Depois da psicanálise, um bom escritor não precisa revelar todos os detalhes de um personagem, de um comportamento ou de uma ação. Essa é uma revolução na literatura que se seguiu à revolução psicanalítica na compreensão daquilo que seres humanos encerram ou revelam, consciente ou inconscientemente. E essa revolução na estilística literária demandou que críticos literários passassem a ficar mais atentos às diversas maneiras pelas quais escritores produzem ambiguidade ou essa sensação de omissão.

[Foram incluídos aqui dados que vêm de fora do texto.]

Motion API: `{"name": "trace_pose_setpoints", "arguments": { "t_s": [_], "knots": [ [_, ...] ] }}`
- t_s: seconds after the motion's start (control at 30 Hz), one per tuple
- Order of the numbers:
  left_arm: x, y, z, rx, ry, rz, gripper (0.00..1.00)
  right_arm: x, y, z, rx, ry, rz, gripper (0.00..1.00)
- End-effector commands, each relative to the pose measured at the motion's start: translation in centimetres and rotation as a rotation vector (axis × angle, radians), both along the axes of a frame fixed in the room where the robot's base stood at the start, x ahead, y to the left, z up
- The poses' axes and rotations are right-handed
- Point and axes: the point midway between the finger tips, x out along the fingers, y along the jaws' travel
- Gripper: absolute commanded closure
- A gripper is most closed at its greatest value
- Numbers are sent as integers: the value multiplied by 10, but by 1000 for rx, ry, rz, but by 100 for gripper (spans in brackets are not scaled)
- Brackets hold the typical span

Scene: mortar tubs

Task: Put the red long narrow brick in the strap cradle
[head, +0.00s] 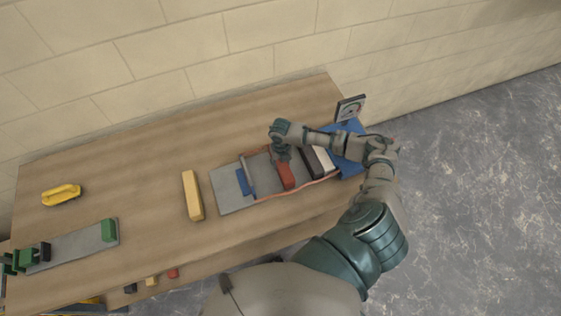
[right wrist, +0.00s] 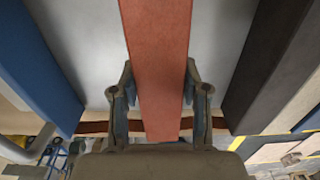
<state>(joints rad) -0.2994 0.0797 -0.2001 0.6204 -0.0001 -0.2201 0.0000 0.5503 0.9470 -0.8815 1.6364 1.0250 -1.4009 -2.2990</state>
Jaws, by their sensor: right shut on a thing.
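The red long narrow brick (head: 286,175) is held in my right gripper (head: 282,157), whose fingers are shut on its two sides. In the right wrist view the red brick (right wrist: 157,60) runs between the fingertips (right wrist: 158,92). It is over the grey board with the orange strap (head: 300,190), which looks like the strap cradle. The board's bare end (head: 227,195) shows at left. The brick lies between a blue block (head: 243,181) and a black brick (head: 312,162), with gaps on both sides. I cannot tell whether it touches the board. My left gripper is not in view.
A white brick (head: 325,160) stands next to the black one. A blue scale with a dial (head: 350,108) is behind my right forearm. A yellow block (head: 193,195) lies left of the board. A yellow-handled tool (head: 61,194) and a green clamp board (head: 75,246) are farther left. Open wood lies between.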

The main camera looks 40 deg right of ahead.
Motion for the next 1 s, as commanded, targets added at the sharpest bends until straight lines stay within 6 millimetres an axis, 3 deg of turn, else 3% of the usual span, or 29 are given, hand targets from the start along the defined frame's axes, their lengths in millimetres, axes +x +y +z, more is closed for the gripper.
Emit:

Em termos de exemplificação, podemos nos atentar ao próprio Hemingway. É dele um conto que me parece particularmente colorido pela revolução psicanalítica. Trata-se de “Gato na chuva” (1925), um conto tão prosaico e mundano que poderia passar despercebido. Mas ele produz um estranho efeito de perdurar na mente do leitor. E se faz isso é porque contém um segredo – um segredo que não é nunca explicitamente revelado e está tão bem escondido que um leitor inteligente poderia deixá-lo escapar por inteiro. Mesmo assim, ousaria dizer que, ainda que o leitor não o tenha percebido, sentiu seu efeito. Ou seja, é possível ler o conto, sentir-se emocionalmente contaminado por ele, sem nunca captar o segredo que contribuiu para a produção desse efeito. E, não, não vou revelar aqui do que se trata!
Blog da SBPSP: Como você distinguiria a boa crítica literária de acento psicanalítico daquela desacertada ou mal realizada?

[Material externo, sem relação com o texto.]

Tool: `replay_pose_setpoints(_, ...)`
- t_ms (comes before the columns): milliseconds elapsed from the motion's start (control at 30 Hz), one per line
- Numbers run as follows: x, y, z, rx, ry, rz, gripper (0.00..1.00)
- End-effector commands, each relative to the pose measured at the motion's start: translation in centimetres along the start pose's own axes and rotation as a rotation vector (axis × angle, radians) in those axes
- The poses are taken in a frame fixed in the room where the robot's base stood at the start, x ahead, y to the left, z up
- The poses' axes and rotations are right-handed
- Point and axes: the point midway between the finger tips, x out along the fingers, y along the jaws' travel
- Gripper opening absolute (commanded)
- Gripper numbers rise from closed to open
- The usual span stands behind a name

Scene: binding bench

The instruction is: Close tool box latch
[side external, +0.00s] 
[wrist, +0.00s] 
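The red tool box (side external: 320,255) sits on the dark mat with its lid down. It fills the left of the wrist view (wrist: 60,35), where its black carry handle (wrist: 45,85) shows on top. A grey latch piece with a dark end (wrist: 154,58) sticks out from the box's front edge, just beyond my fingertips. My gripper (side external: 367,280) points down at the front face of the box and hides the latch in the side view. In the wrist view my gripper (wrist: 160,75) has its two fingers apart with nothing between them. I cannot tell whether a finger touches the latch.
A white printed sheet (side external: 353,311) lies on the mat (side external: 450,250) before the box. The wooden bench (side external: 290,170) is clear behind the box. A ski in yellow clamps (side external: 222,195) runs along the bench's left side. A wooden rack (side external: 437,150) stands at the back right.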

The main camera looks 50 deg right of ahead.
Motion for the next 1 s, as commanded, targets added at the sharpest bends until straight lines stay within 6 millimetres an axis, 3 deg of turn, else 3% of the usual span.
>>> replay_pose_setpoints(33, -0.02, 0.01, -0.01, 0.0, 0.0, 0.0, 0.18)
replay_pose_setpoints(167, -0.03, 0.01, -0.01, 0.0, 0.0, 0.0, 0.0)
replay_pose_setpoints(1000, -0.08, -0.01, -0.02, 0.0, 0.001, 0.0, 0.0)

B. Ogden: A crítica literária de orientação psicanalítica perdeu espaço nos departamentos literários pelo mesmo motivo que a psicanálise perdeu espaço cultural: por arrogância. A psicanálise passou a se portar como uma ideologia totalizante, à semelhança do marxismo – e não é à toa que a crítica literária marxista e a crítica literária psicanalítica mantêm laços estreitos entre si até hoje. O que isso representou na prática foi que leituras psicanalíticas de literatura passaram a simplesmente converter literatura em psicanálise. A psicanálise passou a reduzir a literatura a nada mais do que a expressão disfarçada de verdades que ela já tinha para si como certas! Isso resultou em uma rejeição ampla da crítica literária psicanalítica, que passou a ser enxergada como teleológica e arcaica. E essa tendência muitas vezes persiste… No geral, a psicanálise faz uso da literatura ou para explicar o objeto literário utilizando as ferramentas da psicanálise, ou para ilustrar conceitos psicanalíticos por meio de exemplos literários. Como disse acima, isso pode ser realizado de modo mais ou menos adequado, mas, pessoalmente, gostaria de ver novas formas de crítica literária de orientação psicanalítica que fugissem desses lugares-comuns e problematizassem as relações entre literatura e psicanálise de novas maneiras.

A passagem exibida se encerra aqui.